Temporary documentation on getting this to work is pointed to by Hermes at:
 https://web.mit.edu/sgi-desktop1/tsmdoc/article.html

There are several opportunities for improvement here:

  1. Put the documentation in a more "real" place.
  2. Refine the package to be a bona fide .deb instead of an alien.

IBM is coming out with a new version of TSM and this represents an opportunity to lobby for some important improvements:

1, Get rid of use of ksh since bash is canon nowadays, and the ksh EULA is really nasty.

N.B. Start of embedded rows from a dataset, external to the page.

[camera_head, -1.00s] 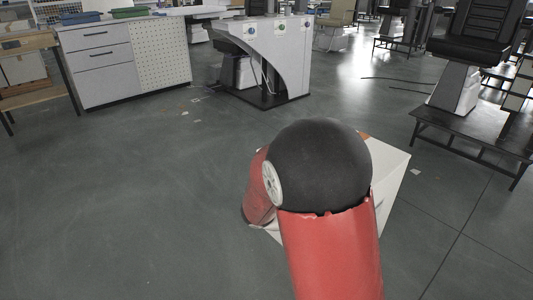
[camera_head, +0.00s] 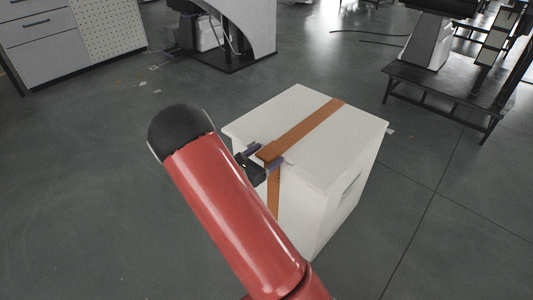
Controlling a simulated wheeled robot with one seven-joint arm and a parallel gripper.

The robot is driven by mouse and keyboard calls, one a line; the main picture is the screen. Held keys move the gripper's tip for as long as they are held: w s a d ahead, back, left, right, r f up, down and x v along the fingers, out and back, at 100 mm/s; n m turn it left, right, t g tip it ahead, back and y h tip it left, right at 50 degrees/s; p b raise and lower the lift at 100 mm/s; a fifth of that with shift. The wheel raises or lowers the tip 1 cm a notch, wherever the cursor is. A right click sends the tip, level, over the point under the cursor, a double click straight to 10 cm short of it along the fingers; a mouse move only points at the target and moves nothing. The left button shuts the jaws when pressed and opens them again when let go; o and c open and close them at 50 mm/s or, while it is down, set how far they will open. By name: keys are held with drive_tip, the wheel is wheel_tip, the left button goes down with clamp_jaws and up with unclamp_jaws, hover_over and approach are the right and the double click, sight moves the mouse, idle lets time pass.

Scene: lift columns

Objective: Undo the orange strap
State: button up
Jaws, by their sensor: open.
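The orange strap (camera_head: 306,129) runs across the top of a white box (camera_head: 345,150) and bends down over its near edge. A lower stretch of it shows on the near left side. My gripper (camera_head: 264,157) is at that edge, where the strap bends down. It is open, with one bluish fingertip on each side of the strap. I cannot tell whether the fingers touch it. My red arm hides part of the box's near left side and the lower strap. No buckle can be made out.
The box stands on a grey floor with clear room around it. A dark-framed stand (camera_head: 445,95) is at the right. A grey drawer cabinet (camera_head: 45,45) and a white-panelled station (camera_head: 240,30) are at the back.

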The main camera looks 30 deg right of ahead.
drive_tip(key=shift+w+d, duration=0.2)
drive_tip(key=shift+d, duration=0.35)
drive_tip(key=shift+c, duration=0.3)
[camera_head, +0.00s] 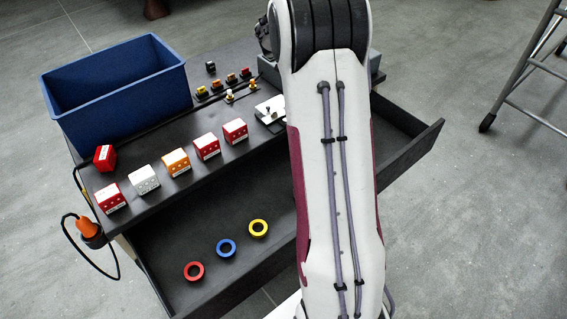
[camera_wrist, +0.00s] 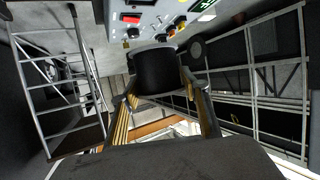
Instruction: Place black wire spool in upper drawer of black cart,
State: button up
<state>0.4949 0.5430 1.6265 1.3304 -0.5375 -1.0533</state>
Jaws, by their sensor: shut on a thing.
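The black cart (camera_head: 190,195) stands in the middle of the head view with its upper drawer (camera_head: 165,258) pulled open. Red (camera_head: 194,271), blue (camera_head: 226,248) and yellow (camera_head: 258,228) ring-shaped spools lie in a slanting row on the drawer floor. My arm covers the drawer's middle, and my gripper is hidden in that view. In the wrist view, my gripper (camera_wrist: 159,82) is shut on a dark cylinder, which looks like the black wire spool (camera_wrist: 158,70). I cannot tell its height or place relative to the drawer.
A blue bin (camera_head: 120,90) and several red, white and orange blocks (camera_head: 176,162) stand on the cart top. An orange-handled tool (camera_head: 87,228) with a cable hangs at the left. A metal ladder (camera_head: 525,75) stands at right. The wrist view shows a grey button panel (camera_wrist: 150,12).

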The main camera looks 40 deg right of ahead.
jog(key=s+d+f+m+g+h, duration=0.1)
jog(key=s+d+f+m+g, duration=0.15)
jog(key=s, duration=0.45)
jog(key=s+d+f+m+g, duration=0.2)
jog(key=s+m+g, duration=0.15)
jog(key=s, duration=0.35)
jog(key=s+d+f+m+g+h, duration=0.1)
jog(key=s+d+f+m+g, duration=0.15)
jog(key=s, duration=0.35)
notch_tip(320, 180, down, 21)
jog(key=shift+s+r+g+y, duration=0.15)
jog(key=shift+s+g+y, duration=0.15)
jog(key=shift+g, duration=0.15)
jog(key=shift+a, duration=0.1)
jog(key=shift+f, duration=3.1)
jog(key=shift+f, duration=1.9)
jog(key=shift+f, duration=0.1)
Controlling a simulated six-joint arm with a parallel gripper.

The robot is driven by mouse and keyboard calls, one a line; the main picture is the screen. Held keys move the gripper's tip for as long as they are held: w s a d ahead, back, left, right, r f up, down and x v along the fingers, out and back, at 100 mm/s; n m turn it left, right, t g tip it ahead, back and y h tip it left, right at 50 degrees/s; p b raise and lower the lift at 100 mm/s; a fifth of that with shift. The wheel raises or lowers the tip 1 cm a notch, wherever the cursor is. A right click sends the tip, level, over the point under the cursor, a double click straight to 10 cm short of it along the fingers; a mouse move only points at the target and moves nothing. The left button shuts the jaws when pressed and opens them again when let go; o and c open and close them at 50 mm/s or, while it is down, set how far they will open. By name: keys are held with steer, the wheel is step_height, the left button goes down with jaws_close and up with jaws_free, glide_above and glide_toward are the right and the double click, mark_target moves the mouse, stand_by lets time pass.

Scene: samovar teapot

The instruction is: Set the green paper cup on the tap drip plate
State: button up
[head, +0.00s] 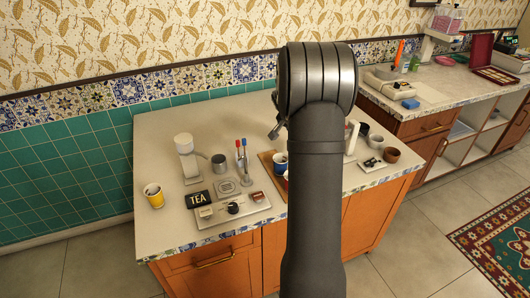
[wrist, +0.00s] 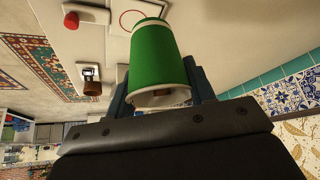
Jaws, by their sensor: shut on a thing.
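The green paper cup (wrist: 155,52) with white rims is between the two fingers of my gripper (wrist: 156,68) in the wrist view. My gripper is shut on it, and the cup's wider rim faces the camera. In the head view my arm hides the gripper and this cup. The tap (head: 241,160) with a red and a blue handle stands on the counter in the head view. A small grey plate with a round mark, which looks like the drip plate (head: 228,187), lies in front of it with nothing on it.
A yellow cup (head: 154,196), a white dispenser (head: 187,158), a grey mug (head: 220,164) and a black TEA sign (head: 198,199) stand around the plate. A blue cup (head: 280,162) is to its right. The counter's back left is clear.

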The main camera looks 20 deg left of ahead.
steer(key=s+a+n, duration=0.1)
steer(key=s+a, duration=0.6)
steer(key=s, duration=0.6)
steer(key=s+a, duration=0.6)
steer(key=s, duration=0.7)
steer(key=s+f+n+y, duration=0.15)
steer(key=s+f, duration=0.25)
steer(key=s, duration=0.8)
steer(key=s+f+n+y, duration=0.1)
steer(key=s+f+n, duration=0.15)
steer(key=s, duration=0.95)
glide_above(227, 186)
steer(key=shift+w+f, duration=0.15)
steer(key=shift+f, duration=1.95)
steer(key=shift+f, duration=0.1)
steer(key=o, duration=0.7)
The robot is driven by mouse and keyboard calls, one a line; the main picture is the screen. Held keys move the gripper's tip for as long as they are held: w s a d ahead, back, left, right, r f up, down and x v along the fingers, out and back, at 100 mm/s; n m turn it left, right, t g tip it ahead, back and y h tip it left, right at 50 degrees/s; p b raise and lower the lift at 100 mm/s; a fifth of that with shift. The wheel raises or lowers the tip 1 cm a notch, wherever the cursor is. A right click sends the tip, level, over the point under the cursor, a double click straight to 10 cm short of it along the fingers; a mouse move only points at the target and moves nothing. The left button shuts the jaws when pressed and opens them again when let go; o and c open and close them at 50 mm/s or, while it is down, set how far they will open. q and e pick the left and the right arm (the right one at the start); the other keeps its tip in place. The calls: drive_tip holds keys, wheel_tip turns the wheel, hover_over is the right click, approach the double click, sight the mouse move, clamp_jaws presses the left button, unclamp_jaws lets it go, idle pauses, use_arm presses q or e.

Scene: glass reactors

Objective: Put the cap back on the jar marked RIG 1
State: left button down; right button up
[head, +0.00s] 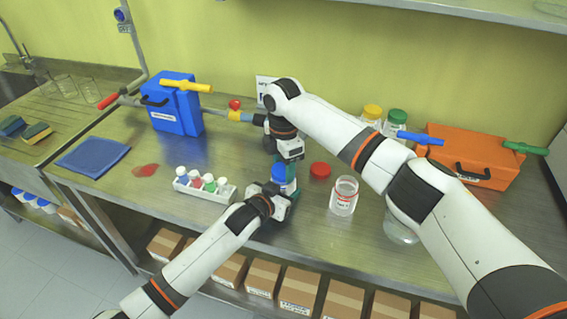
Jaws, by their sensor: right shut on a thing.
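A blue jar-like thing (284,180) stands on the bench between my two grippers, partly hidden by them. My right gripper (286,158) points down and is shut on the top of it, which looks like a blue cap. My left gripper (284,192) is low at its near side; its fingers are too hidden to tell open from shut. A clear open jar (343,197) with a small label stands to the right. A red cap (320,170) lies on the bench between them. I cannot read RIG 1 on any jar.
A white rack (193,192) with several small capped vials stands left. Behind are a blue box (175,112), jars with yellow (372,112) and green (396,118) caps, and an orange box (462,160). A glass vessel (400,232) is partly behind my right arm.

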  1. Get TSM fully functional on the platform's NATIVE java runtime environment (preferably OpenJava?-6), rather than requiring TSM users to to go to www.sun.com, download a jre, click on a messy EULA, and then fiddle with the PATH.
  2. Embrace Ubuntu as a supported platform.
  3. Provide a simple installer akin to what is on offer for Windows or Mac.
  4. Eliminate the need to hand-create the dsm.sys and dsm.opt files. (The installer should offer a gui setup for those.)
  5. Create sensible interfaces to upstart that are appropriately installed by the installer.
  6. Provide a "dry run" option that would help people see what files would or would not be backed up with a particular command or scheduled run.
  7. Oh yes, I almost forgot, The TSM command line program should

use that ioctl to learn with the erase character is rather than hard coding the delete
key. The erase character should be the upstream default, not requiring hand-tooling to specially fix for TSM.

Change History

comment:1 Changed 15 years ago by jdreed

  • Status changed from new to accepted
  • Owner set to jdreed

Outreach to davek/pwhitney regarding starting a dialogue with IBM.

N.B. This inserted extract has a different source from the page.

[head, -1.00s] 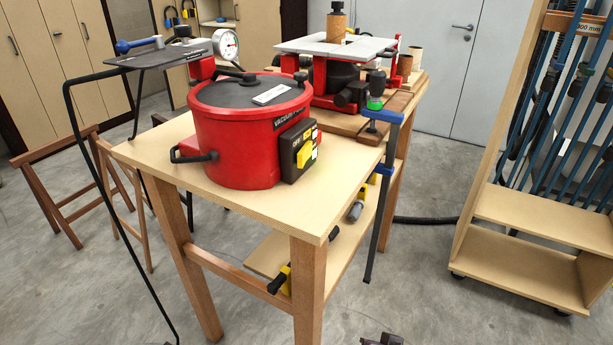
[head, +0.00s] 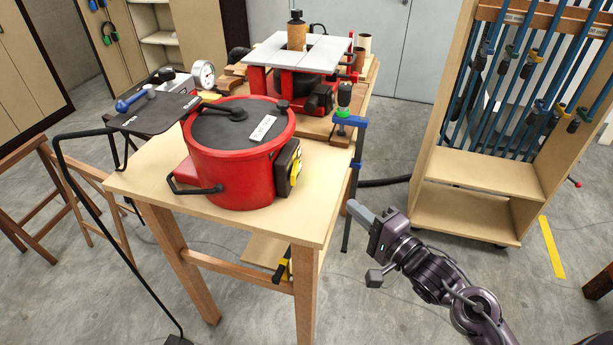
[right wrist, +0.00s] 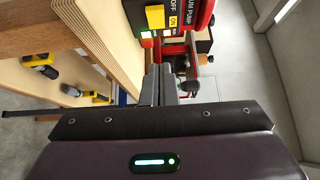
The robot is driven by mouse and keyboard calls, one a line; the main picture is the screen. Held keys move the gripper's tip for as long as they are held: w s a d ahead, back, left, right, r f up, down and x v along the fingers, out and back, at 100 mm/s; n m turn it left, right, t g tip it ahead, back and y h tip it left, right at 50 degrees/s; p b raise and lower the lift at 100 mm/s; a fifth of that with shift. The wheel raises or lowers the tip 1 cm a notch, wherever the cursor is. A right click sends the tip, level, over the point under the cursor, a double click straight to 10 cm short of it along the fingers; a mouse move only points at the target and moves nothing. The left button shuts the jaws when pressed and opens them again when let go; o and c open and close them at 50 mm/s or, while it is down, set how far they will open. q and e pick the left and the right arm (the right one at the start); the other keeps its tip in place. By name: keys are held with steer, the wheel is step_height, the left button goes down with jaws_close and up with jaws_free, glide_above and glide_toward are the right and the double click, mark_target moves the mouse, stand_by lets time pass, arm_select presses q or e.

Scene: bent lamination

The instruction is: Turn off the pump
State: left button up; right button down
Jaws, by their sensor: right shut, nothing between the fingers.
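The red vacuum pump (head: 233,160) stands on the wooden table (head: 151,170), with a dark lid and a black handle on its side. Its black switch box (head: 284,181) with a yellow switch (head: 296,175) faces right. In the right wrist view the yellow switch (right wrist: 155,17) shows beside OFF and ON labels, with a green light below. My right gripper (head: 352,207) is shut and empty, to the right of the table and apart from the switch. It also shows in the right wrist view (right wrist: 158,70), pointing along the table edge. My left gripper is not in view.
A blue clamp (head: 349,122) hangs on the table's right edge, near my right gripper. A red machine (head: 300,80) with a grey top stands behind the pump. A wooden clamp rack (head: 478,172) stands at the right. The floor between is mostly clear.

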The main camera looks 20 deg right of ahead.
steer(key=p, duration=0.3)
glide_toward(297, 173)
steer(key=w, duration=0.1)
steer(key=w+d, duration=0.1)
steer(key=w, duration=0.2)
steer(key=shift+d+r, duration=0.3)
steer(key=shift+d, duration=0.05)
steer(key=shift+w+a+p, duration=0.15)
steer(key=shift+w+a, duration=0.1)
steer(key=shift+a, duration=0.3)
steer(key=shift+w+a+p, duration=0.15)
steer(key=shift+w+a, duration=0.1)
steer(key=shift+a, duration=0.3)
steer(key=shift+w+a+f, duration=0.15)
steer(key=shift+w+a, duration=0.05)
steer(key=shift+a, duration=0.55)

comment:2 Changed 14 years ago by jdreed

  • Status changed from accepted to new
  • Owner jdreed deleted

Aaron Ucko points out  http://blog.bofh.it/debian/id_318. A Debian maintainer, Marco d'Itri ( http://people.debian.org/~md/) has created Debian packages for TSM.

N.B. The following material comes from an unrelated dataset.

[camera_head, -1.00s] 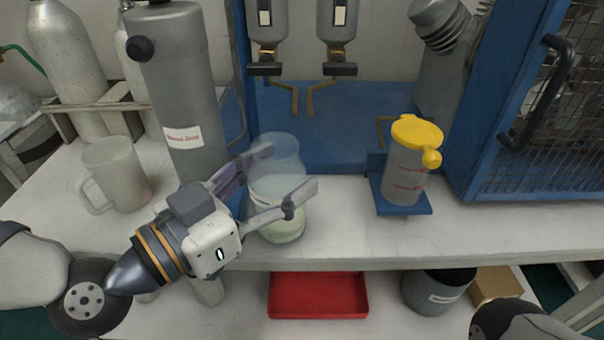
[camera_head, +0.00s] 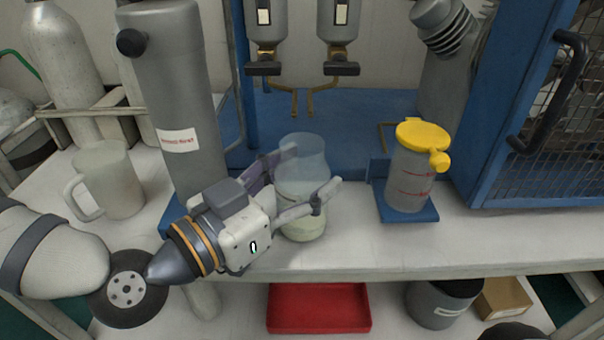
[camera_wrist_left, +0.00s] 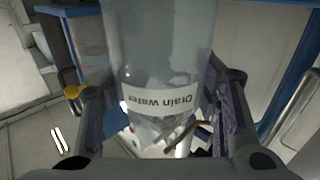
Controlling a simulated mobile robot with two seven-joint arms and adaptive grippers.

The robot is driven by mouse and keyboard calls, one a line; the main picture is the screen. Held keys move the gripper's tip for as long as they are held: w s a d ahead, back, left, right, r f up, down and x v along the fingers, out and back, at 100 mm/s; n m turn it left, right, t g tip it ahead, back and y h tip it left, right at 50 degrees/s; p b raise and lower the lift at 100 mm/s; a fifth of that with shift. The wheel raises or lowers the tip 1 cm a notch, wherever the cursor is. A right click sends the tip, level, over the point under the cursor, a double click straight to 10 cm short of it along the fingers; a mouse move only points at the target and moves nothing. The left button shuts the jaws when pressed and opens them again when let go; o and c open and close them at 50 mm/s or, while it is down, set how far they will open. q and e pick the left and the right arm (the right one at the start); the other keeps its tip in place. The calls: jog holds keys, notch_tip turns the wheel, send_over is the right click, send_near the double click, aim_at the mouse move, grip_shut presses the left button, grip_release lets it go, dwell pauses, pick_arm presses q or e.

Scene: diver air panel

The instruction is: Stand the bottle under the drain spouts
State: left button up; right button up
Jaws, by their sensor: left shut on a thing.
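The bottle (camera_head: 303,165) is clear, upright and holds some pale liquid low down. My left gripper (camera_head: 299,181) is shut around its middle from the left. In the left wrist view the bottle (camera_wrist_left: 160,45) fills the space between the fingers, its "Drain water" label showing upside down. Two thin brass drain spouts, the left one (camera_head: 295,101) and the right one (camera_head: 311,100), hang under the grey filter bowls behind the bottle. The bottle is in front of them, near the bench front; I cannot tell whether its base touches the bench. My right gripper is not in view.
A yellow-lidded container (camera_head: 411,175) stands on a blue bracket to the right. A tall grey cylinder (camera_head: 176,90) and a frosted mug (camera_head: 108,180) stand left. The blue panel floor (camera_head: 350,125) below the spouts is clear. A red tray (camera_head: 318,308) sits below.

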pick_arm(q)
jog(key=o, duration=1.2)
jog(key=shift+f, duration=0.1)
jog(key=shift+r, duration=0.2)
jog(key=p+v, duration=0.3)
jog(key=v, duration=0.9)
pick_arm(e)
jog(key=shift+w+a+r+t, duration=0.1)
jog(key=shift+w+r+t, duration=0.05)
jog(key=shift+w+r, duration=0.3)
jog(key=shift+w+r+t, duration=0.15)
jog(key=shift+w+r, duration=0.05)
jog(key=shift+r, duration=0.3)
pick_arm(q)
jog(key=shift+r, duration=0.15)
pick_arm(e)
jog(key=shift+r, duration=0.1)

Can we use his packaging to create a debathena-tsm package?

comment:3 Changed 14 years ago by broder

I haven't actually looked at the packaging yet, but if I'm reading his blog post right, the resulting binary .debs will include the non-redistributable binaries from TSM. We can't put non-redistributable stuff in the apt repository, at least not the way things are setup currently, because you have to work to make apt repositories require any authentication.

comment:4 Changed 14 years ago by jdreed

  • Description modified (diff)

We're apparently also doomed because Karmic and hgher have dropped libstdc++5. So we need to tell IBM to rebuild their software for the 21st century.

In particular, while 32-bit users can steal libstdc++5 from Jaunty, 64-bit users are doomed.

comment:5 Changed 14 years ago by alexp

  • Cc alexp added

The temporary docs have moved (though I've temporarily left a copy at the URL above, it could go away at any time). New URL:  https://web.mit.edu/acs/www/article.html

We should work through Dave Kalenderian (davek), unless someone else has high-level contacts with the IBM TSM people.

comment:6 Changed 14 years ago by jdreed

  • Status changed from new to accepted
  • Owner set to jdreed
  • Milestone changed from Summer 2010 (Lucid Deploy) to Fall 2010

We're making progress with IBM. It's going to be slow, though.

comment:7 Changed 14 years ago by jdreed

  • Milestone changed from Fall 2010 to Natty Alpha

comment:8 Changed 13 years ago by jdreed

  • Milestone changed from Natty Alpha to Fall 2011

comment:9 Changed 13 years ago by geofft

I'm looking at the current package on the software download grid at  http://ist.mit.edu/services/backup/tsm and I'm kind of not really happy with the packaging. A couple of things:

  • Even if it's binaries, it's easy to make a Debian package that just installs a bunch of binary files. If the software is being distributed as a tarball that unpacks over the root directory, instead of being a fancier installer / requiring a postinstallation script or anything, we should just stuff it in a Debian package.
  • Most of the files are in /opt, but some are in /usr/local/ibm, and some are just in /usr or /lib or /bin. For the sake of not risking TSM overwriting shared libraries, etc. from the system (which is the classic way that you end up in DLL hell), can we move as much as possible to /opt or /usr/local/ibm or something? If you create a file in /etc/ld.so.conf.d, you can point the dynamic linker at /usr/local/ibm/lib and not have to use the global /lib. (This is less of a problem if the software ends up packaged, since the package manager will warn you if the TSM package is about to overwrite a file owned by another package, but tar will not.)

comment:10 Changed 13 years ago by alexp

As I did the packaging, my thoughts on this:

If someone wants to put it in a deb that's fine with me. At the moment I don't know how to build them.

I almost without exception kept things where IBM puts them from an rpm install. In unpacking the archive again and reviewing locations, it looks like /bin just has 2 symlinks to IBM binaries in /usr/local/ibm, there's nothing in /lib, /usr/bin has a bunch of links to dsm* binaries, /usr/lib has a bunch of links to IBM libraries, /usr/lib64 has one link to an IBM library and then there's just /usr/local/ibm, so I think what's of most concern about overwriting is the stuff in /usr/lib, though it looks pretty IBM-specific.

comment:11 Changed 11 years ago by jdreed

  • Status changed from accepted to new
  • Owner jdreed deleted
  • Milestone changed from Current Semester to The Distant Future

The future of TSM at MIT is uncertain.

comment:12 Changed 10 years ago by jdreed

  • Status changed from new to closed
  • Resolution set to wontfix

Crashplan's Linux install is far less terrible than TSM's was.